Analysis

November 9: Stock market sell off and the Yen

NZDJPY, Daily

Most of the Yen crosses reversed to the Yen’s benefit, concomitantly with falling global stock markets in accordance with the Japanese currency’s usual inverse-correlative bias with equities.

The past 2 weeks, most of the Yen crosses have rallied amid a backdrop of strongly rebounding global stock markets. The temporary recession between on the US and China on trade, along with overall Earnings releases and firm US data have propelled Wall Street higher, while Chinese and Asian stocks, along with European markets, have rallied strongly as well. The biggest percentage gainers were the antipodean currencies, with RBA’s and RBNZ’s unchanged policy and upward revisions to their growth projections, were supporting the antipodeans further.

Today, however, things seems to change. The risk aversion flared up, with the stock market sell-off in Asian markets resumed and European stock markets are a sea of red. Meanwhile, concerns over the Chinese economy flared up as well, after RBA warned of risks from worsening trade war and a weaker Chinese economy. Also, China announced that it aims to boost large banks’ loans to private companies to at least 1/3 of company lending. Nikkei (JPN225) have lost -0.51%.

Hence the flagging stock markets across Asia, and the US, where the USA500 closed on Wall Street yesterday with a 0.25% loss, with futures of the index showing a further 0.3% decline, have been supporting the Yen and weakening the rest of the major currencies.

NZDJPY slipped to the 76.66 level after failing to sustain gains for a 3rd day above 77.00 level.
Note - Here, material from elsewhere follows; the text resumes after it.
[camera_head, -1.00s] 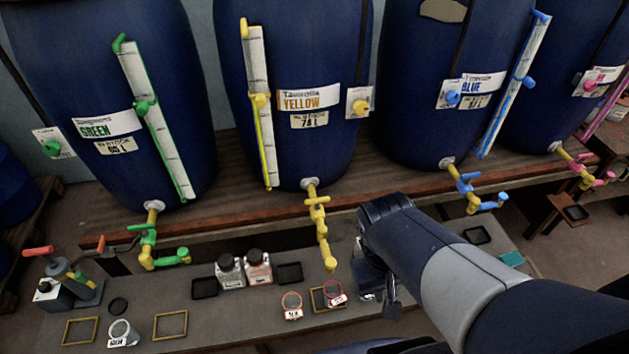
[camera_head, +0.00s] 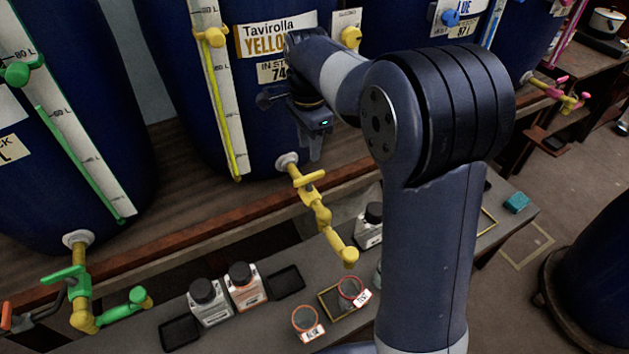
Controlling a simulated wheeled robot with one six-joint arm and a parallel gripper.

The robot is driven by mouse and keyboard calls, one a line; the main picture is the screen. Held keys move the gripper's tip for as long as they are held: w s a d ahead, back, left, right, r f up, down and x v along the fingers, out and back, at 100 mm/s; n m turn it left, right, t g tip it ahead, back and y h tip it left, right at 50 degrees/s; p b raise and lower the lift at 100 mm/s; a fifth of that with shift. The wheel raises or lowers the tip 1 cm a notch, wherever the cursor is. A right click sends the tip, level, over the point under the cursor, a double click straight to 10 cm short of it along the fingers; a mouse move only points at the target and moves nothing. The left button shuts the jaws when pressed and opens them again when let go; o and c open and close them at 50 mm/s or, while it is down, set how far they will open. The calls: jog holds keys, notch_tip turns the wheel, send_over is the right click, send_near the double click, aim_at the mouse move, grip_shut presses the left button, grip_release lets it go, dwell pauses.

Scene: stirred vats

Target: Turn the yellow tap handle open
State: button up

The 77.00 barrier coincides with the up trendline of the bearish linear Regression Channel that the pair follows since July 2017. The indecision seen yesterday (doji candle), along with the southwards move today, suggest that bulls are struggling to make a breakout. Therefore in the medium term, 77.00 Resistance characterises a strong hurdle, which if it breaks, it could confirm a retest of 77.86-78.10 area, which reflects to 5-month peak and the  50% Retracement level since 2-year high.

Oppositely, based on today’s decline, a closing today below yesterday’s low, with a strong bearish candle, could turn the outlook to a negative one. In case the doors for the continuation of the downtrend open again, next Support area for NZDJPY in the medium term comes between 75.00-75.55 (the area between the 3 consecutive daily up fractals and the round level at the 23.6% fib.level).

Technically, the bullish picture remains, as MACD lines are increasing above signal line and neutral zone. The daily RSI, on the other hand, reached overbought barrier, but looks to the downside, presenting near-term weakness.